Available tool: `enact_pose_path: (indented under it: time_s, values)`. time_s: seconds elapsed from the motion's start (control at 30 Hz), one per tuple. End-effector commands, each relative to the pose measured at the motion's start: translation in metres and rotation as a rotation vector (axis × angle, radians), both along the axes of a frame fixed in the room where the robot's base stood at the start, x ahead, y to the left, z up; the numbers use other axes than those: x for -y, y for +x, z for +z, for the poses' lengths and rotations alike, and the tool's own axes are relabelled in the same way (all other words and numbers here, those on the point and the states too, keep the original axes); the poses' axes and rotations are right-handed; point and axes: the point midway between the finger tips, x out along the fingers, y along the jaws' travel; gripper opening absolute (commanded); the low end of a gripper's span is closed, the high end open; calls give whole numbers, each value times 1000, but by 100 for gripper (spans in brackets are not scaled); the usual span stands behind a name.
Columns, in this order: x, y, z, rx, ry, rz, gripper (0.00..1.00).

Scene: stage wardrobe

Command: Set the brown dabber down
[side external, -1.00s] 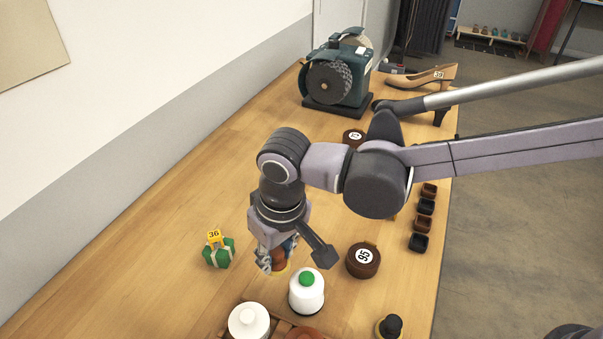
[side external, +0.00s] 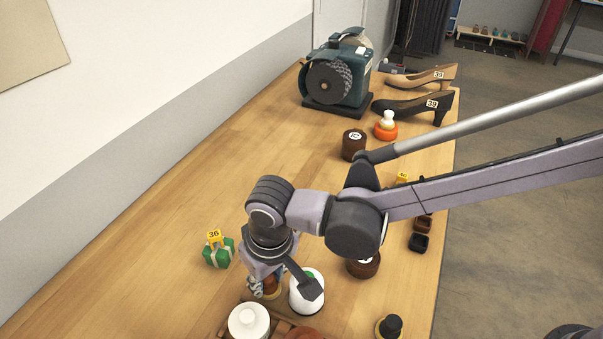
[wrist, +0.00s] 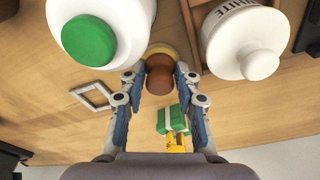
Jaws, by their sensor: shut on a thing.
• • • • • • •
** SHORT TASK **
Output all of the data exactly as it stands, minus any images.

** EXERCISE RESPONSE **
Available tool: `enact_pose_path: (indented under it: time_s, values)`. time_s: seconds elapsed from the motion's start (control at 30 Hz), one per tuple. End-effector commands, each relative to the pose measured at the motion's start: translation in metres and rotation as a rotation vector (axis × angle, radians), both along the axes of a frame fixed in the room where the robot's base stood at the start, x ahead, y to the left, z up; the numbers use other axes than those: x for -y, y for +x, z for +z, for the poses' lengths and rotations alike, and the tool's own axes are relabelled in the same way (all other words and numbers here, those on the point and the states too, keep the original axes); the poses' axes and rotations are right-handed; point and axes: the point midway between the finger tips, x out along the fingers, y along the jaws' travel; gripper opening absolute (commanded); the low end of a gripper's span is closed, the high end open; calls give whole numbers, each value times 1000, but by 100 for gripper (spans in brackets are not scaled); the usual span stands behind a name.
Columns, in this order: x, y, z, rx, ry, rz, gripper (0.00..1.00).

Scene: stage wardrobe

Command: Set the brown dabber down
[side external, -1.00s] 
[side external, +0.00s] 
[wrist, +0.00s] 
Jaws, by their sensor: shut on a thing.

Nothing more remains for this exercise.